New Jersey Says “I Do”. At the stroke of midnight, the Garden State became the fourteenth state in the Union to provide marriage equality for all of its couples. The first marriage to take place after the stroke of midnight was between Lambertville City Councilwoman Beth Asaro and Joanne Schailey, who in 2007 were the first couple to take advantage of New Jersey’s civil unions. Senator-elect Cory Booker, in his capacity as Mayor of Newark, also officiated some of the earliest weddings in the rotunda of Newark City Hall. Those were the first marriages that Booker has officiated since becoming mayor in 2006. Since taking office, he has refused all requests to officiate marriage until the day when he could legally marry all couples. There was one hitch in the ceremony. When Booker asked for objections, a heckler shouted, “This is unlawful in the name of God.” After the heckler was escorted out, Booker resumed: “I do not hear any substantive, worthy objections.” Other midnight marriages took place in Jersey City, and a judge in Essex granted four lesbian couples a waiver so they could skip the mandatory 72-hour waiting period and marry today.
With New Jersey’s addition to the roster of states providing equal marriage for same-sex couples, fully one third of Americans — 33% — now live in marriage equality states. That figure now surpasses the 30% of Americans who lived in states where their relationships were a criminal act just ten years ago. In addition, another 10% of Americans live in states with similar though lesser recognition of same-sex relationships, states which included New Jersey until today. More may be on the way. In the next two weeks, the Illinois and Hawaii legislatures are expected to take up marriage quality bills, and the New Mexico Supreme Court on Wednesday will hear oral arguments on whether it is unconstitutional to deny same-sex couples marriage licenses.
TODAY IN HISTORY:
The Bishop of Clogher Defrocked for “Sodomitical Practices”: 1822. On July 19, 1822, Bishop Percy Jocelyn, the Anglican Bishop of Clogher in the Church of Ireland was caught in, shall we say, a most compromising position with a Grenadier Guardsman, John Moverly, at the White House Pub’s back room (apparently, they had ‘em even then) in Westminster. They were caught by the pub’s proprietor, and dragged through the streets by a mob, mostly naked as they were found, to a nearby jail. Bishop Clogher was granted bail a few days later, but the soldier remained in jail:
Lord Sefton when to see the soldier in prison. He says he is a fine soldierlike man and has no the air which these wretches usually have. The Bishop took no precautions, and it was next to impossible he should not have been caught. He made a desperate resistance when taken away, and if his breeches had not been down they think he would have got away. It seems that the soldier will be proceeded against with the greatest vigour, and the Magistrate is much blamed for having taken such small bail as that which he required. The Duke will not spare the Soldier. Lord Lauderdale said the other day that the greatest dissatisfaction would pervade the public mind at the escape of the Bishop and the punishment of the Soldier, and the people, who cannot discriminate, or enter into nice points of the law, will only see in such apparent injustice a disposition to shield the offender in the higher classes of society from the consequences of his crime, while the law is allowed to take its course with the more humble culprit.

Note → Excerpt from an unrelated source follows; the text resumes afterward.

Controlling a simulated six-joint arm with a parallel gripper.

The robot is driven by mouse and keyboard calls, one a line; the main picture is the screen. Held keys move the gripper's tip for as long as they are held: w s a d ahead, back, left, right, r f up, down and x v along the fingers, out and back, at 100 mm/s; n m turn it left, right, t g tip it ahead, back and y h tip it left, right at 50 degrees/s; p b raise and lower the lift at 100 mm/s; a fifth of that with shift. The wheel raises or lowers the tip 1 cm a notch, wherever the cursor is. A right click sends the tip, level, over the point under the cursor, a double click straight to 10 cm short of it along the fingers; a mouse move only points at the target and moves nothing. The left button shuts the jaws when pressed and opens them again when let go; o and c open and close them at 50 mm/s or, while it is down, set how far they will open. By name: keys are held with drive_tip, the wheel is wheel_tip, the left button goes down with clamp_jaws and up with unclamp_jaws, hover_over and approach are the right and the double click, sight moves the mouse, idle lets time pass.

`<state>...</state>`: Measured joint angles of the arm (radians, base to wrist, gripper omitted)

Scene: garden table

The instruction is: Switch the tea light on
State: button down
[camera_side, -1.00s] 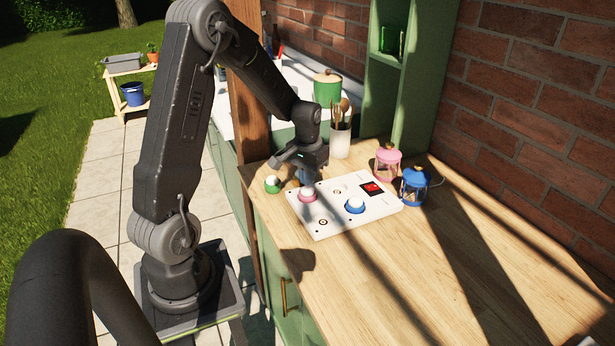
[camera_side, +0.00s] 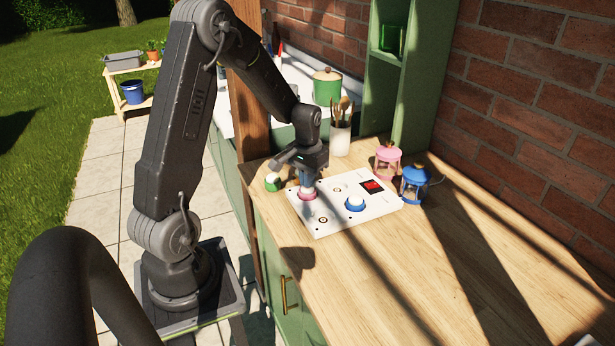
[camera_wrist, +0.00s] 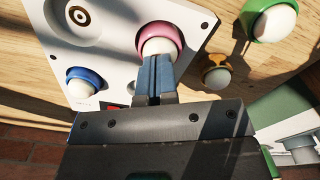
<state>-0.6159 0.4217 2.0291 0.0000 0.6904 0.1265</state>
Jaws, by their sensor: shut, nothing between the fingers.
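A white panel (camera_side: 337,222) lies on the wooden counter. On it are a white dome in a pink ring (camera_side: 307,195) and a white dome in a blue ring (camera_side: 355,204). My gripper (camera_side: 307,186) is shut and empty, pointing down over the pink-ringed dome. In the wrist view the blue-grey fingertips (camera_wrist: 157,58) meet the edge of the pink-ringed dome (camera_wrist: 160,46); whether they press it I cannot tell. A white dome in a green ring (camera_side: 272,182) and one in a yellow-orange ring (camera_wrist: 215,72) are off the panel. Which thing is the tea light I cannot tell.
A pink lantern (camera_side: 388,161) and a blue lantern (camera_side: 414,185) stand behind the panel. The panel carries a dark switch with red (camera_side: 371,187). A utensil pot (camera_side: 340,138) and green canister (camera_side: 327,87) stand farther back. The front right counter is mostly clear.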

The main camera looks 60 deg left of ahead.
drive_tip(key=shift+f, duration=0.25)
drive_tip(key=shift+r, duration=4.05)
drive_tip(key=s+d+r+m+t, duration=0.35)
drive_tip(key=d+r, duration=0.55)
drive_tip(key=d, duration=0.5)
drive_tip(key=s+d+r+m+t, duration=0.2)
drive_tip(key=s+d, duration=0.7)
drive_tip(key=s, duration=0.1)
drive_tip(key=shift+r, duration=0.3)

Eventually, the soldier was released on bail as well. Both fled the city and were never seen again (although the Bishop was reportedly later seen in Paris as though nothing had happened). The Bishop’s ecclesiastical trial was set for October 21, and it went on despite his absence. According to the court record:
…It [the evidence] also proved the fatal and depraved purposes for which he associated himself with a private soldier, wholly beneath him in rank and station, as the unworthy and vicious partner of his depravity and guilt. The place chosen by him for that base purpose was also unfitted to him as a prelate of the church, the man of high rank and station; it was a common alehouse, situate in St. Alban’s-place in the city of Westminster. In his career of vice, he was very fortunately stopped, before he had perpetrated the last foul act, or crime, which he himself designed; and by which, if committed, his life would have been forfeited to the offended law of the country. Being found by the watchman and others, in a situation disgraceful and degrading to him, he was made a prisoner, in order to be removed to the watch-house of the district.

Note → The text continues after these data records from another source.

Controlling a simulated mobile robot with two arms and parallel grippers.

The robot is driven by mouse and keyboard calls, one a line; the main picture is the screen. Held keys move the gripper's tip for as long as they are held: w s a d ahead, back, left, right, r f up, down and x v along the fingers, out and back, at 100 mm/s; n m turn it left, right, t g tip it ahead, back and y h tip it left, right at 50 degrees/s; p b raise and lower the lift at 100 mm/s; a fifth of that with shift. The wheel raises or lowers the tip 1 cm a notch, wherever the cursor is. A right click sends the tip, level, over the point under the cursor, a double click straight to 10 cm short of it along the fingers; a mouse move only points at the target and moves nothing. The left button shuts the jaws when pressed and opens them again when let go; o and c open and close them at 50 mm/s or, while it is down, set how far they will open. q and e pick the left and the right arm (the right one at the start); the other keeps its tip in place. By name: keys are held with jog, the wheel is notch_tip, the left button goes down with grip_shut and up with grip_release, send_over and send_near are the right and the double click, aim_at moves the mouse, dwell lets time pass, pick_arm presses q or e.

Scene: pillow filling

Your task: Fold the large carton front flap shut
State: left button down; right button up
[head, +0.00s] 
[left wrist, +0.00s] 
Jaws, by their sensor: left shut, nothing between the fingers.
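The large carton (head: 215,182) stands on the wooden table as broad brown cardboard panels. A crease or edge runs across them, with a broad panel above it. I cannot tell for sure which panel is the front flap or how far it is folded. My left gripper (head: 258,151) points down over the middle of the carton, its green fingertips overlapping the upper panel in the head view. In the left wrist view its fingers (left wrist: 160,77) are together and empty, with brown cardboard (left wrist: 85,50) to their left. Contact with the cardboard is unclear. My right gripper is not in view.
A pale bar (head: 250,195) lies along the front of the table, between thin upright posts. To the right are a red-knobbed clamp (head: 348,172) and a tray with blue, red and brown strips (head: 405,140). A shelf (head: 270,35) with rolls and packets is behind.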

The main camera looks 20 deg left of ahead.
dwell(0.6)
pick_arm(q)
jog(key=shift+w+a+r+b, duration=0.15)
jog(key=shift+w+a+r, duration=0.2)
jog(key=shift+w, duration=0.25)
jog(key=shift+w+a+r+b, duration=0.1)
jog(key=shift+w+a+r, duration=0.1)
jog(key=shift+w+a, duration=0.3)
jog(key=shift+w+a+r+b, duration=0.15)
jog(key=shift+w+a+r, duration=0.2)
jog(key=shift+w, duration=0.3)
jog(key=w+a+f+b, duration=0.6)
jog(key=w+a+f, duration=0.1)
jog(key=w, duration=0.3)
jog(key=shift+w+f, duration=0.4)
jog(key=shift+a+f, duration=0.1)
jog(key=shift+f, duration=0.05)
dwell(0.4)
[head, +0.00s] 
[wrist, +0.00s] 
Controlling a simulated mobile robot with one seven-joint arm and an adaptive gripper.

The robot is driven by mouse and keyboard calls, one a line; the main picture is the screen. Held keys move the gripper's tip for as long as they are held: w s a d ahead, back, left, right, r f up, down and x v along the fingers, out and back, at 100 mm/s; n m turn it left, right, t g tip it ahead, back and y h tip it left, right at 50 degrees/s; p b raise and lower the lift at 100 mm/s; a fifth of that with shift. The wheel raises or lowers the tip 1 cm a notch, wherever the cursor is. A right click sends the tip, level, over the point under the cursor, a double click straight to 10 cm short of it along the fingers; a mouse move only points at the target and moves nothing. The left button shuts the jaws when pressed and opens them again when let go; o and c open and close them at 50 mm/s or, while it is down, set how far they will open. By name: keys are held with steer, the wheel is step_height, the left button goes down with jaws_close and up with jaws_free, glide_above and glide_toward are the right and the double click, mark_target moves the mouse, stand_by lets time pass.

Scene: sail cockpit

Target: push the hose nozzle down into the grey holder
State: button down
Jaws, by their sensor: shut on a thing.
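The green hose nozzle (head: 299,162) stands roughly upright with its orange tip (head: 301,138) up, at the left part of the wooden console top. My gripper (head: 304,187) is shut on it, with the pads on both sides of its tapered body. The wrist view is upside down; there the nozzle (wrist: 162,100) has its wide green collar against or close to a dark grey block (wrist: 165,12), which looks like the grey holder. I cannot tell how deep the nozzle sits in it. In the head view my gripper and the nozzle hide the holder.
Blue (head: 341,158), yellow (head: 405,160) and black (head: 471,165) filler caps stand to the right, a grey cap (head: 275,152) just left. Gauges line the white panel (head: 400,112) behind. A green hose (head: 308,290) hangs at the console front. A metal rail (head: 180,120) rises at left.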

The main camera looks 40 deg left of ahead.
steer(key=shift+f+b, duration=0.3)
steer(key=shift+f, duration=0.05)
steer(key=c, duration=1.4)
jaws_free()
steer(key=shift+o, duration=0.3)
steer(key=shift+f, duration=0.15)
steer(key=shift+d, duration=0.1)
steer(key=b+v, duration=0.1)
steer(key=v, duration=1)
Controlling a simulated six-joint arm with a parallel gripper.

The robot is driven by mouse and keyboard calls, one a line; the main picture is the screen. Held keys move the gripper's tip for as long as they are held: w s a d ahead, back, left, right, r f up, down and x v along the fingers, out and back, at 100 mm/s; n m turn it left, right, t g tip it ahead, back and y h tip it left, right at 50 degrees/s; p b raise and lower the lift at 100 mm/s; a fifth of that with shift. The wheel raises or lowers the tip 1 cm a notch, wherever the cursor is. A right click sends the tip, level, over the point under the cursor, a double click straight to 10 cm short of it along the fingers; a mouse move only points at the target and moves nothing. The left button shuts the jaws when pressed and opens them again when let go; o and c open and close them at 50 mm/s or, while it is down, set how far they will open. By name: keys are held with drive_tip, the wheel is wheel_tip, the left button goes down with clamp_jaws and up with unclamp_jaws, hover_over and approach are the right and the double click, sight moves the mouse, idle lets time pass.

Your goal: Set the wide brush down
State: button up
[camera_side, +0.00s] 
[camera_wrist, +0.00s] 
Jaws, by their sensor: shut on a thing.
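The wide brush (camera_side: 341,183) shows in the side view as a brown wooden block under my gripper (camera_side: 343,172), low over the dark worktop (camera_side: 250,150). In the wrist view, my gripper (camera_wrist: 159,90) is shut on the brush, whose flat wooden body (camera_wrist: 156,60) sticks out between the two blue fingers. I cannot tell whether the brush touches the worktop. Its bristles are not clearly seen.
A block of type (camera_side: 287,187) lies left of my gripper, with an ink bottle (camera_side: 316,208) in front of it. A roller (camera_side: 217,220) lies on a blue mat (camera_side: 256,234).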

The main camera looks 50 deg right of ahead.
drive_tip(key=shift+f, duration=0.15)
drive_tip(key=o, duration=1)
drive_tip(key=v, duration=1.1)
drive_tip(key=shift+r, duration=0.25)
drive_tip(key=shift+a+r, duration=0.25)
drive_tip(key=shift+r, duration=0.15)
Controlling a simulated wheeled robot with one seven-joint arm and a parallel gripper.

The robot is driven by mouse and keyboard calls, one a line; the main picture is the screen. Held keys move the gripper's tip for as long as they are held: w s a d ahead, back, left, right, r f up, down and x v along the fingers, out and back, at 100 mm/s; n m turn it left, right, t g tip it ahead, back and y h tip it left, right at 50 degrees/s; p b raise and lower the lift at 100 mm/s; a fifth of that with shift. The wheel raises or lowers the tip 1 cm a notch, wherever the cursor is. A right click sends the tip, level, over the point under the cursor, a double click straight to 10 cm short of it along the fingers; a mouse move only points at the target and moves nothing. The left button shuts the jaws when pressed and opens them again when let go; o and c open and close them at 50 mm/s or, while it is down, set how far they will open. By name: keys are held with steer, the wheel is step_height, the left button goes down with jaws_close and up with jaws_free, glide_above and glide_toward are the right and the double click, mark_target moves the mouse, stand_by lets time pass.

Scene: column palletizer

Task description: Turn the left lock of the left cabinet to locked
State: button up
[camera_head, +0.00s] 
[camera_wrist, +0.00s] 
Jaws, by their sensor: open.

The bishop wasn’t actually convicted of the capital offense of sodomy itself because English law required that the act be, err, fully consummated, a standard of proof that was difficult to reach. Hence the observation that he was caught before perpetrating “the last foul act, or crime” of the, um, emission of seed. But the evidence was strong enough to strip the bishop of his office for “the crimes of immorality, incontinence, Sodomitical practices, habits, and propensities, and neglect of his spiritual, judicial, and ministerial duties.”

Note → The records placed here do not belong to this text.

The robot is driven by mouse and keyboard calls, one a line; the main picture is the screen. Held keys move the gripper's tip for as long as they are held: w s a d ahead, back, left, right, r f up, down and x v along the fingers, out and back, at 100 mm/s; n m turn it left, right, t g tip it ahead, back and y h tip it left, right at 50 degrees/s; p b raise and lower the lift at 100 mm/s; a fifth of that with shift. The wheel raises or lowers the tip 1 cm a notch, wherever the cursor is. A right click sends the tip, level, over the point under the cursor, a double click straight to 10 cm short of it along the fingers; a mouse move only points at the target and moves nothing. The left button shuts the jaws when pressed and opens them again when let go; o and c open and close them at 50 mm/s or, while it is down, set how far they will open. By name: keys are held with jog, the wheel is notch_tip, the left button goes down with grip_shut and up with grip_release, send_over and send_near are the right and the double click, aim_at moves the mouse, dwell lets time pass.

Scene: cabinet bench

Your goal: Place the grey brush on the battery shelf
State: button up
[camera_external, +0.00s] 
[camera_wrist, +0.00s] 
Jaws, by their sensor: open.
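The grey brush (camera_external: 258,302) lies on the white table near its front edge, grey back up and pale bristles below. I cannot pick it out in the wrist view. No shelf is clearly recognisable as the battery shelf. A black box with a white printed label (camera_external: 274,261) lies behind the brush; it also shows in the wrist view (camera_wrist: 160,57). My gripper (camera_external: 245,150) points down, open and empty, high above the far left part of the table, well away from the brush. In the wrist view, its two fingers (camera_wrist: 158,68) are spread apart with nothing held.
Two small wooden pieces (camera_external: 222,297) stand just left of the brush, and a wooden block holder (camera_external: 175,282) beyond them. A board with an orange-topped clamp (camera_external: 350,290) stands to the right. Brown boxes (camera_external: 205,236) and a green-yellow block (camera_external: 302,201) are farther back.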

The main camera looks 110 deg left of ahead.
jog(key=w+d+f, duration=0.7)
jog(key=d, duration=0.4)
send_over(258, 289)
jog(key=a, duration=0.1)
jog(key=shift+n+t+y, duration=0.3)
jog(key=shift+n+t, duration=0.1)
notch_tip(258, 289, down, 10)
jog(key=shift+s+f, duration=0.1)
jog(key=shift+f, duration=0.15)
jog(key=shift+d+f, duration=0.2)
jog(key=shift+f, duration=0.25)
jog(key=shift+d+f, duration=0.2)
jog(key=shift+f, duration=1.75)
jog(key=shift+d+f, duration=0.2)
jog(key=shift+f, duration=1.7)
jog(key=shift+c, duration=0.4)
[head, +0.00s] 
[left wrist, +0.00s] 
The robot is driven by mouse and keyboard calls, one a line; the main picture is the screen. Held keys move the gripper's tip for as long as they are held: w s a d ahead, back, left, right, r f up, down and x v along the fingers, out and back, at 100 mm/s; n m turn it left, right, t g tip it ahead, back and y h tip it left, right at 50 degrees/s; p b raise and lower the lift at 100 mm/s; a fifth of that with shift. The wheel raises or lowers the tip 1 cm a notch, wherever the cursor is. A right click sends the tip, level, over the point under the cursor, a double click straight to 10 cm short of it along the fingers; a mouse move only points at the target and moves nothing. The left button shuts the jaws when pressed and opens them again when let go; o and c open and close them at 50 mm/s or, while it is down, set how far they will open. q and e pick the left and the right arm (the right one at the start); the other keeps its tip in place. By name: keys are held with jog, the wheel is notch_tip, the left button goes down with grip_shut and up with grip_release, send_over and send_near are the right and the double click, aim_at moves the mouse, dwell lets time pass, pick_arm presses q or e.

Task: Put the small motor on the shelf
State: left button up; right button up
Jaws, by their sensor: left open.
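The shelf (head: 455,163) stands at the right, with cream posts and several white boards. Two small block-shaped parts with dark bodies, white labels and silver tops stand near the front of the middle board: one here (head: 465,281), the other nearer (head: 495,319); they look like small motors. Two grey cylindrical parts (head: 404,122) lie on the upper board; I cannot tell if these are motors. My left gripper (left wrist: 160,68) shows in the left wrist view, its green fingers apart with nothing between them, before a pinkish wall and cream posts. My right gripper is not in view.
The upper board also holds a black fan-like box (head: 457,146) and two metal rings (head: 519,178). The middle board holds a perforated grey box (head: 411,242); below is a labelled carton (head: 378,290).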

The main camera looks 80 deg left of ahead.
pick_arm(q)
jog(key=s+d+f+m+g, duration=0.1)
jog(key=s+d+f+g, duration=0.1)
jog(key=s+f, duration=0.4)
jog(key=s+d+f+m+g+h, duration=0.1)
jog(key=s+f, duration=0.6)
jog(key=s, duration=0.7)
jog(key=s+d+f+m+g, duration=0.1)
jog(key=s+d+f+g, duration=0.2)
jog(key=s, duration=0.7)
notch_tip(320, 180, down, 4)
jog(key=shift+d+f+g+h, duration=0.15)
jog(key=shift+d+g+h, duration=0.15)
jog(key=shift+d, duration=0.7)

It’s almost impossible for a scandal to unravel worse than this one. First, the fact that a Bishop was caught in flagrante delicto was itself quite shocking. That was compounded by the perception that he had been given preferential treatment with his early release with very low bail. And if all that wasn’t enough, the Bishop was a well-known member of the Society for the Suppression of Vice. All of this hypocrisy was too much for Londoners to bear, and for many weeks afterward it was unsafe for members of the clergy to be seen on the streets. But it all made great material for satirists:
The Devil to prove the Church was a farce
Went out to fish for a Bugger.
He baited his hook with a Frenchman’s arse,*
And pulled up the Bishop of Clogher.
*Moverly was from a French family.
Los Angeles Times Picketed Over Refusal to Cover Gay Issues: 1974. Two hundred demonstrators protested the ongoing crackdown on gay bars in West Hollywood, but the Los Angeles Times ignored the protest. Later that summer, two thousand people turned out for the Christopher Street West parade (the name given for the annual Pride event held in June), but the Times ignored that also. Four months later, the Los Angeles Metropolitan Community Church raised money to buy a bus for a local children’s home –a fascinating human interest story, but the Times wasn’t interested. On Sunday, October 20, Rev. Lee Carlton told his congregation that it was time to do something about it.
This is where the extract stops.